Then versus Now: Or, why all the inequality?

Via, via, via. Click to embiggen, commentary below.

A few things are driving this.

  1. The entrance of South East Asia, then China, then India into the global division of labour and the global market for consumer goods and services. This pushed up returns for the wealthy who could hirer cheaper and sell more widely and pushed down returns to labour as workers had to compete with their ever poorer neighbours (although many goods were cheaper and inflation lower).
  2. A decline in innovation, a la Tyler Cowen. We became much better at doing things from the 1920s-1970s. Most of the modern world was created then and we haven’t created anything like a big a breakthrough as kidney dialysis, chemotherapy, the airplane, TV, refrigerators, air-conditioning, etc., in the last 30 years. The internet is nice, but not a huge boon to GDP.
  3. Some combination of declining returns in the real economy and rent-seeking in the financial sector has caused a shift from real production to finance. With attendant crises and diminished growth. As it became harder to profit from real production capital fled to finance. As finance became more dominant it became more difficult to profit from real production, a vicious cycle.
  4. The above graph looks at US incomes and so overstates the divergence. Policy may be set in the main at the national level but production occurs globally. Many people worse off than those living in the US have become significantly better off. The deceleration from the 1980s in the west is mirrored by an acceleration in the rest of the world. Little comfort to some, great comfort to others.
  5. Policy in the west erred in two ways:
    1. It sought to trade equality for more growth. Taxes were reduced on the wealthy to incentivise them to innovate more. Unfortunately the incentive effects of tax cuts on the wealthy are weak, especially compared to how much more difficult it became to innovate (see 2) or produce profitable non-financial firms (see 3).
    2. Secondly, the decline of trade unionism didn’t just make workers more “flexible”. It also caused a decline in worker “voice” in the workplace. Compensating for this, and I would argue provoked by this, there was an increase in occupational licensing (from baby-sitter to lawyers) and centralised directives to protect workers. Where workers could have once demanded whatever protection was deemed necessary with union backing, they now had a significantly weaker on site negotiating position. Workplaces became more intimidating for workers, and more regulated for employers.
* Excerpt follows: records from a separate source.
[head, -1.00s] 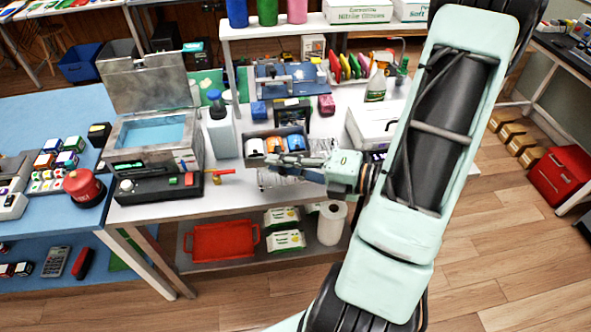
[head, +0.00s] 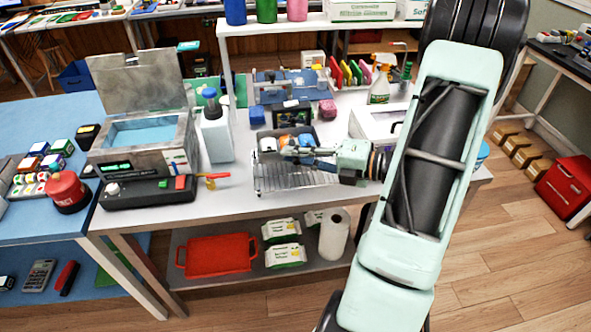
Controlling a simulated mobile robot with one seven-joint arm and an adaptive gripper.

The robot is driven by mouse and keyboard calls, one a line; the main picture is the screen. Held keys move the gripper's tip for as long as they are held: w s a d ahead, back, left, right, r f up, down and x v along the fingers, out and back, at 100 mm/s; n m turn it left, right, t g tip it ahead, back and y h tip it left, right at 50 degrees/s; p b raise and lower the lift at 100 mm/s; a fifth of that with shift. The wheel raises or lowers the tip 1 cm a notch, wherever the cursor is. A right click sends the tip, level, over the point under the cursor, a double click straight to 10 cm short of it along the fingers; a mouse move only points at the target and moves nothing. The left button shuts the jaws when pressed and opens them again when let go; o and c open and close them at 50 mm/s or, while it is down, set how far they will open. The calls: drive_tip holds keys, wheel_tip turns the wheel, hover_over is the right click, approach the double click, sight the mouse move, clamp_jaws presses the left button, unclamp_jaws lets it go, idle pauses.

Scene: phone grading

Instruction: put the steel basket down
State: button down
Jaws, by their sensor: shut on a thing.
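The steel basket (head: 290,178) is a wire mesh basket near the front edge of the white worktable (head: 222,193), right of the metal bath with the open lid. My gripper (head: 296,152) is at the basket's upper side, shut on it, with my arm reaching in from the right. The gripper partly covers the basket's top. I cannot tell whether the basket's bottom touches the tabletop.
The open-lidded bath (head: 146,135) holds blue liquid. A grey compartment box (head: 268,148) sits just behind the basket.

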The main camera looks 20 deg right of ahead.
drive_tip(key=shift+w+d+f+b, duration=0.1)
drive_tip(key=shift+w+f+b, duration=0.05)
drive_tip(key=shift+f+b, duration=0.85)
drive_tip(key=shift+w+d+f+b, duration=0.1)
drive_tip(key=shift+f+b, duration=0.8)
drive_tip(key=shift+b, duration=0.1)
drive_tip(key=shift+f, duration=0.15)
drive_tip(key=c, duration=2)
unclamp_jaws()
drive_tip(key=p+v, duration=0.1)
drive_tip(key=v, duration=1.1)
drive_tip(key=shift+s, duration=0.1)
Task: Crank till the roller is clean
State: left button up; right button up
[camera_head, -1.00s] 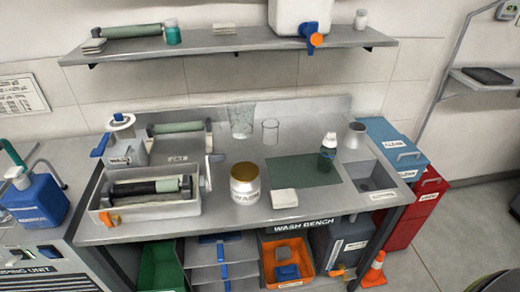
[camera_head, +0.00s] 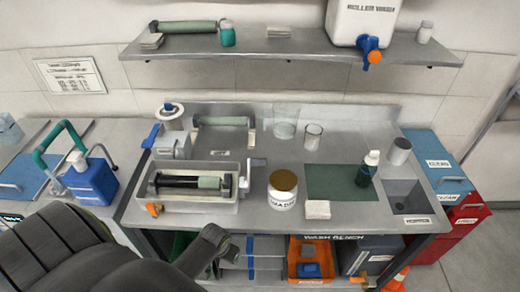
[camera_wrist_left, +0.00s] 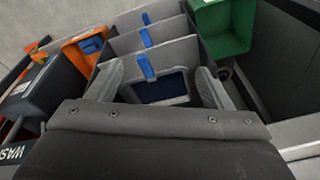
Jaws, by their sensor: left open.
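The roller (camera_head: 185,182) lies in the pale wash tray (camera_head: 205,207) on the left part of the bench. Most of it is black, with a light green stretch at its right end. The crank (camera_head: 250,178) stands at the tray's right end. My left gripper (camera_head: 215,243) is below the bench's front edge, in front of the tray and apart from it and the crank. In the left wrist view my left gripper (camera_wrist_left: 160,88) is open and empty, facing shelves under the bench. My right gripper is not in view.
A tin (camera_head: 283,189) stands close right of the crank, with a white block (camera_head: 317,209) beside it. The bench front edge and an orange bin (camera_head: 313,258) below lie near my left arm.

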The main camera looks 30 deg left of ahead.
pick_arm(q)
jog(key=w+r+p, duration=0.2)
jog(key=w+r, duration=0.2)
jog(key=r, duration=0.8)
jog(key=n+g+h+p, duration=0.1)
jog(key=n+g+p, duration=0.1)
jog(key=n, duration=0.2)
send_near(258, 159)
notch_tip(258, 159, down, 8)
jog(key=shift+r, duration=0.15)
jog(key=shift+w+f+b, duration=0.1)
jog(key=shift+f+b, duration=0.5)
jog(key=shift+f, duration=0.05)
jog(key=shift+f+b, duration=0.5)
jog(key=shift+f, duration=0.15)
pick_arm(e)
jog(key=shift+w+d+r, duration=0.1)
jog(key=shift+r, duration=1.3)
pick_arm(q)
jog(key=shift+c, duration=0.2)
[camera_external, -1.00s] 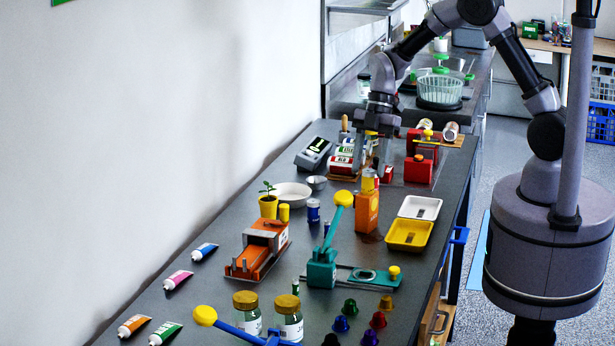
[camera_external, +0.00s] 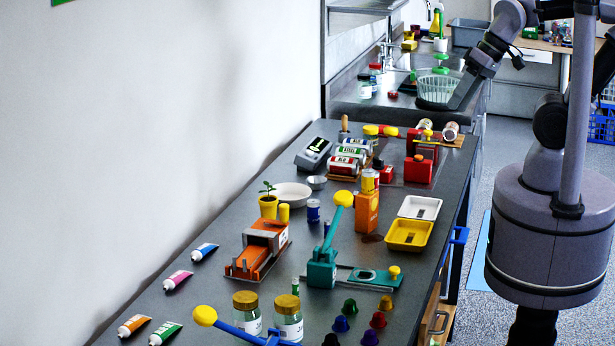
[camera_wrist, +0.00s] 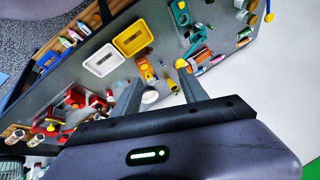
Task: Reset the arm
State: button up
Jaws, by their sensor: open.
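My gripper (camera_wrist: 163,88) shows in the wrist view with its two grey fingers spread apart and nothing held between them. In the external view my gripper (camera_external: 460,97) is at the upper right, pointing down and to the left. It is raised near the table's far right side and overlaps the green strainer basket in the picture. My arm is folded back close to my column. The gap between the fingers is too small to judge in the external view.
The dark table (camera_external: 190,290) holds an orange press (camera_external: 262,247), a teal lever device (camera_external: 321,270), white and yellow trays (camera_external: 408,234), cans (camera_external: 349,160) and a red device (camera_external: 420,160). The green basket (camera_external: 435,88) stands by the sink.

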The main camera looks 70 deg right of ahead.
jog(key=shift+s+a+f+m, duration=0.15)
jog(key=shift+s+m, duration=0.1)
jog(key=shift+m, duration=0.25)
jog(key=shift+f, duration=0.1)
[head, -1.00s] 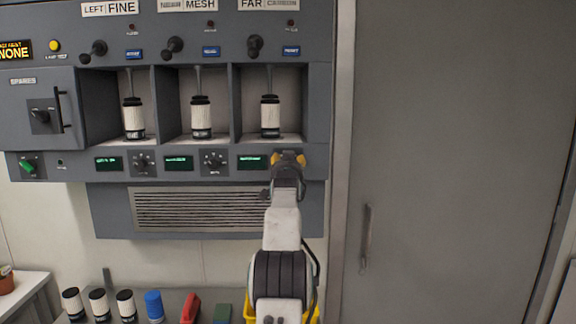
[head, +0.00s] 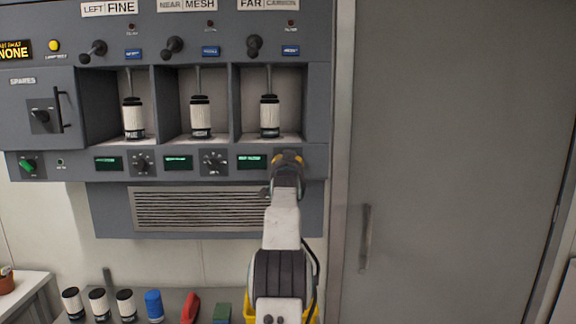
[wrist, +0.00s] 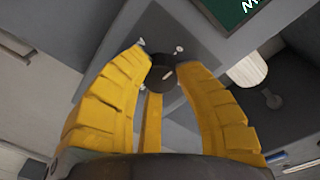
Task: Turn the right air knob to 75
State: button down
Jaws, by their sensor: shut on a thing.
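The right air knob is a round black knob (wrist: 162,72) on a dark square plate (wrist: 150,30), seen in the wrist view between the yellow fingers of my gripper (wrist: 163,66). The fingers are closed on its sides. A pale mark shows on the knob's face, but its setting cannot be read. In the head view my gripper (head: 287,160) is at the right end of the panel's lower strip and hides this knob. The green display (head: 251,161) is just left of it. Two similar knobs, the left one (head: 142,164) and the middle one (head: 214,162), are uncovered.
Above the strip, filter cartridges stand in three open bays (head: 270,117), with black levers (head: 254,45) over them. A vent grille (head: 200,209) is below. A grey door (head: 450,150) is at right. Spare cartridges (head: 98,304) stand on a low bench.

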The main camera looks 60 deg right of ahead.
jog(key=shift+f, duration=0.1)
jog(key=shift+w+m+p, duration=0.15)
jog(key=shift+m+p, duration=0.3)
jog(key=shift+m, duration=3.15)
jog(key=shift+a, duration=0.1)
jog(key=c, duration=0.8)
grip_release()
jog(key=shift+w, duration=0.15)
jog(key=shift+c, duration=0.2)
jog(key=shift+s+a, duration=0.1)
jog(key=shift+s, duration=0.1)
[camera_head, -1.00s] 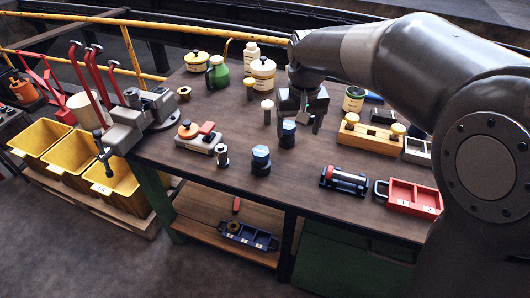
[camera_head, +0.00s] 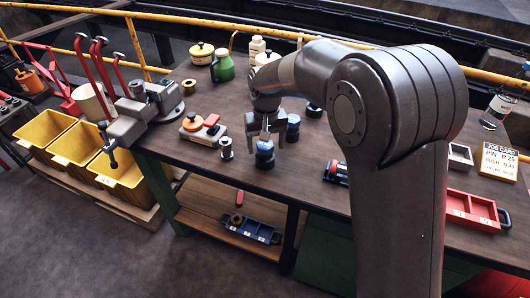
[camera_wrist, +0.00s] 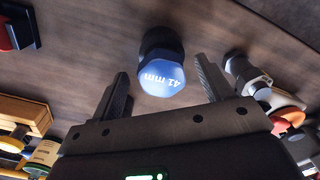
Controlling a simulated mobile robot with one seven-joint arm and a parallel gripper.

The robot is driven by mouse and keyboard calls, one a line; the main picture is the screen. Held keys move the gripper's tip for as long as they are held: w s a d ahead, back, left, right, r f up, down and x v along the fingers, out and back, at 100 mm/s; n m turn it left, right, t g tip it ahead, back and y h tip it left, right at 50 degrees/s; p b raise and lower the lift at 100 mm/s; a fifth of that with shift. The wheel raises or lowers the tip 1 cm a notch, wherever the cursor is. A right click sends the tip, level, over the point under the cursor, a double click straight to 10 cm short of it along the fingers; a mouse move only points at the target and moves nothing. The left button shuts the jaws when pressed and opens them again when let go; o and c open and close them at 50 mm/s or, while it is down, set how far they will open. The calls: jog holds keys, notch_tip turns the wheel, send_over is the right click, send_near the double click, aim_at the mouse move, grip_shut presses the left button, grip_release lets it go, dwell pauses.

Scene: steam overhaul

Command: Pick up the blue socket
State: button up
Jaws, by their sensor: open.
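A blue-topped dark socket (camera_head: 264,152) stands upright near the bench's front edge. In the wrist view its blue hexagonal top (camera_wrist: 162,77) reads "41 mm". My gripper (camera_head: 266,137) is open just above and behind it in the head view. In the wrist view the socket shows between the two spread fingers of my gripper (camera_wrist: 162,72), with space on both sides; I cannot tell how far below the fingertips it is.
A silver fitting (camera_head: 226,147) stands close left of the front socket; it also shows in the wrist view (camera_wrist: 245,72). A vise (camera_head: 145,108) is at the bench's left end. A red tray (camera_head: 473,209) is at right.

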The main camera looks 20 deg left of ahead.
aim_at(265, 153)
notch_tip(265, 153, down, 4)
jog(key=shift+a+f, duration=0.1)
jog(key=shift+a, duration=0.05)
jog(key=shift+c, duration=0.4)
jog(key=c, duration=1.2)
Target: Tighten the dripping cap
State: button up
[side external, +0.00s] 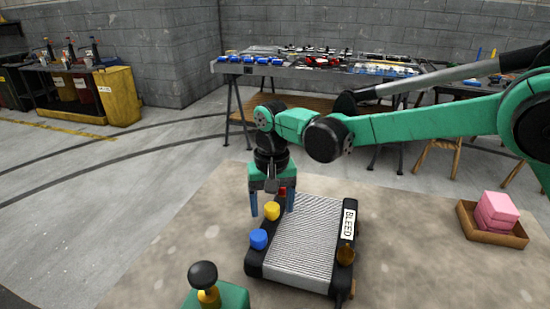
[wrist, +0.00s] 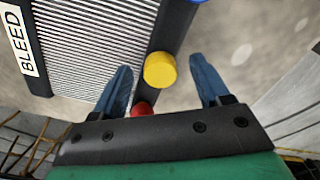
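A radiator (side external: 305,235) with a silver finned core and black side tanks lies on the work surface. Its left tank carries a blue cap (side external: 258,239), a yellow cap (side external: 272,210) and a red cap (side external: 282,191). My gripper (side external: 272,212) points down over this tank, its two blue fingers apart and empty. In the wrist view the yellow cap (wrist: 160,70) appears between the fingertips (wrist: 161,65); contact cannot be told. The red cap (wrist: 141,108) is partly hidden by the gripper body. No drip is visible on any cap.
A BLEED label (side external: 349,222) and an amber fitting (side external: 346,253) are on the right tank. A black-knobbed brass fitting (side external: 207,286) stands on a green block at front left. The surface left of the radiator is clear.

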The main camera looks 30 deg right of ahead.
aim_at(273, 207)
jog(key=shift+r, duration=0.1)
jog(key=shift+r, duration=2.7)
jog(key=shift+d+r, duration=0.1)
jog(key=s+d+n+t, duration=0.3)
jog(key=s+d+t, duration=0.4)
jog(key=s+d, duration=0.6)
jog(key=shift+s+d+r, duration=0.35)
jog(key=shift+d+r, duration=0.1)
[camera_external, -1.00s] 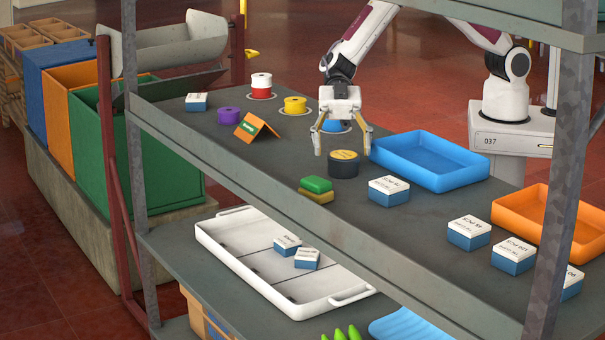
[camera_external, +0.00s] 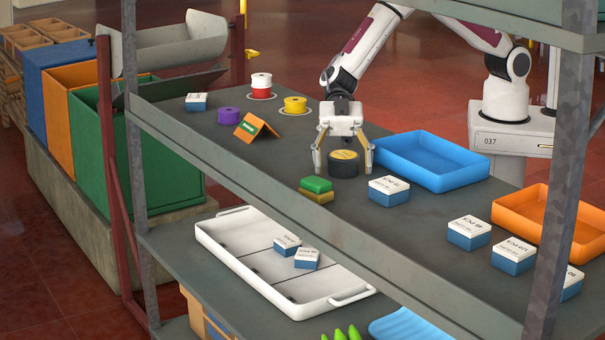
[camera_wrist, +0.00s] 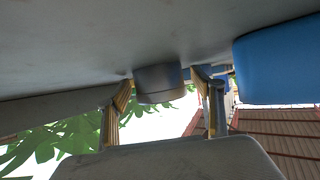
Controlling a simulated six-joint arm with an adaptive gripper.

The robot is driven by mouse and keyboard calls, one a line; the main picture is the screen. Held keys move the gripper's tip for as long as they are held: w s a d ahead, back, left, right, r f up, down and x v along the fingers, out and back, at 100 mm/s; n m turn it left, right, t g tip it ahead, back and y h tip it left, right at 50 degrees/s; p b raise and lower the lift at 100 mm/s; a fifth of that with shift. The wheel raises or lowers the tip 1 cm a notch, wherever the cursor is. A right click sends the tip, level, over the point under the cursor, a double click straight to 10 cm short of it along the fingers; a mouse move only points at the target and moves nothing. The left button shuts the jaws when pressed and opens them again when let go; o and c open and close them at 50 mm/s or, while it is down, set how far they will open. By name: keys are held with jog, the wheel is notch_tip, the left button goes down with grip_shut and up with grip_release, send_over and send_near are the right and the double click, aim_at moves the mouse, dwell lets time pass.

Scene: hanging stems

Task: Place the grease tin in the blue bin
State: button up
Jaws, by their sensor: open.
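The grease tin (camera_external: 343,168), a short dark round tin with a yellow top, stands upright on the grey upper shelf. My gripper (camera_external: 343,172) is open and low over it, with one finger on each side; I cannot tell whether they touch it. In the wrist view the tin (camera_wrist: 160,84) shows between the two fingertips (camera_wrist: 162,80). A shallow, empty blue bin (camera_external: 462,179) lies just right of the tin; its side (camera_wrist: 275,66) shows at the right of the wrist view. A tall blue bin (camera_external: 50,78) also stands at the far left on the floor-level ledge.
A green-and-yellow sponge (camera_external: 316,187) and a blue-white box (camera_external: 388,191) sit close in front of the tin. An orange folded card (camera_external: 256,128) and several spools lie to the left. A grey post (camera_external: 562,170) stands at the right.

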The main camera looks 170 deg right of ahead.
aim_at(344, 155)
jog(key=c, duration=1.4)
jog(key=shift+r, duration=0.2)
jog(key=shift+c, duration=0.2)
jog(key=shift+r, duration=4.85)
UPDATE: Read Noahpinion (do it, it is excellent) for an expansion and deepening of the argument I make in point 1.


9 thoughts on “Then versus Now: Or, why all the inequality?

  1. Just a couple of things.

    The first set of numbers. They are measuring pay, not compensation. And as we know, health care insurance is part of compensation not pay. And as we also know, health care insurance has been getting ever more expensive…..and rising as a percentage of total compensation.

    Adjust pay for compensation and the failure of compensation to track productivity lragely disappears.

    The percentage of income going to the top %. The bit they’ve missed, and it’s a crucial part, is that in 1928 it was all (OK, mostly) returns to capital. Now it’s almost all returns to human capital, ie labour income.

    You really shouldn’t be comparing the two in this manner.

    1. The first set of numbers draws three lines, Productivity, Average Hourly Compensation and Average Hourly Wage.

      Secondly, I am aware that more of the very rich are wage earners than (ever?) before. But a large number of these work in finance (see point 3) and it isn’t really accurate to say their renumiration is simply the return to their human capital.

      A degree is rent, extracted from shareowners (some of which is the implicit subsidy large banks enjoy, I recommend Andy Haldane on the matter.), another part is network capital, these people are nodes for investment decisions. It is why gardening leave is so common. These people don’t possess great human capital, but the relations they have with others represent great wealthy.

  2. Went and looked at the NYT directly……still didn’t see it though.

    As I stoutly maintain (and have done ever since an ex- dragged me around art galleries) I don’t really do visuals……

  3. Really? Oh I’m signed up with the whole “information is beautiful” thing. I’m terrible at makign visual representations of data (or anything, come to think about it) but I appreciate it. I wish I were better at pouring through tables, but I’m not.

    You’re in a distinct minority, normally much easier to inform or convince people with visual cues.

  4. I know, I agree I’m the odd one out. Graphs, those damn ISLM things, bar charts, paintings, photos, to a very large extent films, certainly architecture, fashion, colour coordination (not entirely for that one) closed books to me.

    Just don’t get what people are talking about most of the time.

    “Isn’t that a beautifully composed painting/picture?”

    “Eh? It’s a tree”

    “Yes, but see the way your eye is drawn to this” blah blah

    “Err, no?”.

    The Impressionists just needed a better spectacles prescription and Mondrian et all…..did they never manage to leave the studio without knocking over the paint cans? And what’s with Rembrandt’s thing for fat birds?